It became the responsibility of the newly-formed Office of the Schools Adjudicator to make sense of this new law. The adjudicator concluded that schools would only be able to select pupils provided they set proper aptitude tests. Since that ruling, three years ago, many more than a hundred complaints about schools using dubious selection policies have been upheld. This has been enough to prevent any backdoor return to selection.
Anti-selection campaigners have been further encouraged by ministers'
recent decision to tighten the law further, restricting selection by aptitude to schools that specialise in modern languages, music, performing arts, visual arts or sport.
But that does not mean that this fudge over admissions is working. Nor is it fair. The problem with relying on aptitude tests is that no one can be sure they are accurate.
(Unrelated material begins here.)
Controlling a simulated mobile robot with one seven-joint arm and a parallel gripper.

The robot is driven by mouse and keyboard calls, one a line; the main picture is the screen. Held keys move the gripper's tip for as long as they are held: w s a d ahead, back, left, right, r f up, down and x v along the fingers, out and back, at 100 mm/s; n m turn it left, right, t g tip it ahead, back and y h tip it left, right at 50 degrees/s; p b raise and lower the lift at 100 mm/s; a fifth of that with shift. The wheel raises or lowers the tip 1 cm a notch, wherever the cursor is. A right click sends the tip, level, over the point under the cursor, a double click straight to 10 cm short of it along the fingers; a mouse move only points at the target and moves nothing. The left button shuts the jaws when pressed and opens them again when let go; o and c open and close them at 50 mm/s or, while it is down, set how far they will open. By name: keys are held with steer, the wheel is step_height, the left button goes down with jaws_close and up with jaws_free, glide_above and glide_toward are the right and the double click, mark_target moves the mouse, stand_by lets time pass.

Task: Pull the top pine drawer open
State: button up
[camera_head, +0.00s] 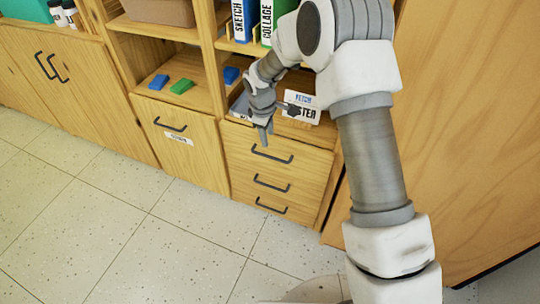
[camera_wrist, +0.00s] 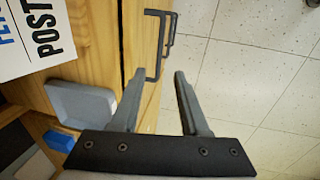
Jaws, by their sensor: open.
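The top pine drawer (camera_head: 290,148) is the upper of three stacked drawers in the cabinet, and its front looks flush and shut. Its dark bar handle (camera_head: 272,155) is just below my gripper (camera_head: 265,138). In the wrist view my gripper (camera_wrist: 160,73) is open and empty, its two fingers spread. The top handle (camera_wrist: 153,78) appears there with one end between the fingertips; I cannot tell how far beyond them it lies, and no contact shows. The drawer front is partly hidden by my gripper in the head view.
Above the drawers, a white poster sign (camera_head: 302,106) stands on the shelf, and a grey tray (camera_wrist: 80,103) shows beside my gripper. Blue and green blocks (camera_head: 181,86) lie on the left shelf. The tiled floor (camera_head: 150,240) before the drawers is clear.

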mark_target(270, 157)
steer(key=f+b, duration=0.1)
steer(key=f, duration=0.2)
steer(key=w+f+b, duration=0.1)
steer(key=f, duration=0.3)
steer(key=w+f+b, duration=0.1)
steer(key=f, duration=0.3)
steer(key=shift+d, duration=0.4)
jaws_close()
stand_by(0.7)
Take the well-established music test, which scores pupils for pitch, rhythm, harmony and texture and ranks them accordingly.
How reliable is this system? Would a pupil ranked, say, 19th, on one day, score differently, fall to 20th place, and miss out on a school place if he or she re-took the same test on another day?
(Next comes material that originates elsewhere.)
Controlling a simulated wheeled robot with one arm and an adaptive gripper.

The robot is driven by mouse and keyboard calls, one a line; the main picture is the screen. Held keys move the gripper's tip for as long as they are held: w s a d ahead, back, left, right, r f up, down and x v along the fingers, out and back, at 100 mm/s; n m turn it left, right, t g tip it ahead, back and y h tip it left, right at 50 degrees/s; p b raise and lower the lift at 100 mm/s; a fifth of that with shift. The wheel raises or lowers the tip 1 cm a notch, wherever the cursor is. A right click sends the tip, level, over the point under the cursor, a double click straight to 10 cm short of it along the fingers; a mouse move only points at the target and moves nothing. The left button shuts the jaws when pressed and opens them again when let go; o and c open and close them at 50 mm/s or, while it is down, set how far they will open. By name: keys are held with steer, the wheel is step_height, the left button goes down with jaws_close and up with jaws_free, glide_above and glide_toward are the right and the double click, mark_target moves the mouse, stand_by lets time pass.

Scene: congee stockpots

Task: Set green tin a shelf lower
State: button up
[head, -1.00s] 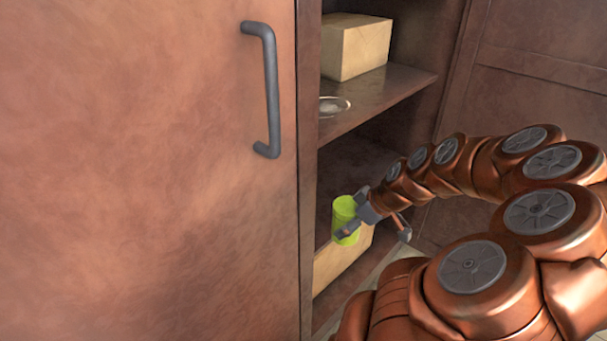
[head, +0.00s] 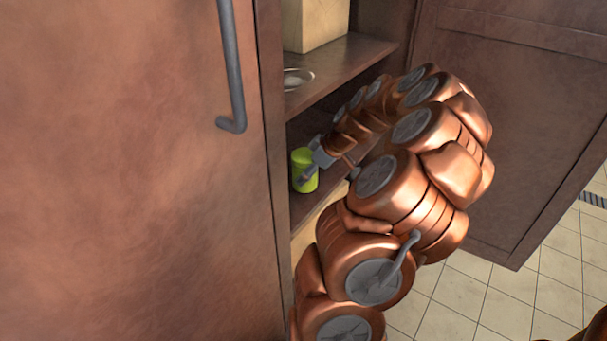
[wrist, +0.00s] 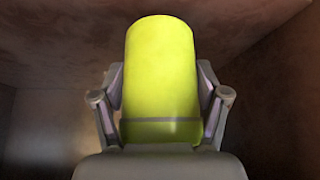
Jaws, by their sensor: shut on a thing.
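The green tin (head: 303,170) is a small yellow-green cylinder. It stands upright between the fingers of my gripper (head: 312,168), which is shut on it. In the head view it is inside the open cabinet, at the level of the lower shelf (head: 342,152) and below the upper shelf (head: 345,68). I cannot tell whether its base touches the lower shelf. In the wrist view the tin (wrist: 160,75) fills the middle, with a finger on each side of my gripper (wrist: 162,110).
A pale box (head: 316,22) and a shiny round dish (head: 297,78) are on the upper shelf. Another pale box (head: 318,215) is below the lower shelf, partly hidden by my arm. A closed door with a grey handle (head: 231,70) is at left; an open door (head: 510,120) is at right.

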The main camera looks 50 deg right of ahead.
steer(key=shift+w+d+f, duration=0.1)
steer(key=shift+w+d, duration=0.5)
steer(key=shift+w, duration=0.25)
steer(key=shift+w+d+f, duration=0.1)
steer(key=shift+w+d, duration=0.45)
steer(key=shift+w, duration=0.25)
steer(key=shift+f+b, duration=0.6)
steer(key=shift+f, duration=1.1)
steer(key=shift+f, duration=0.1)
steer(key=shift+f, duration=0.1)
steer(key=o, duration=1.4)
We do not know because there is no available research. Such a study is urgently needed, if these tests are to continue to be used to select pupils. Questions also need to be asked about language colleges selecting on the basis of aptitude, given the high degree of correlation between a talent for languages and general ability. The Government is ending this practice for specialist design and technology, and ICT, colleges. Why not languages too?
In an ideal world, the Government would disentangle itself by simply banning all forms of selection. Schools have no business making decisions which should properly be left to parents and pupils.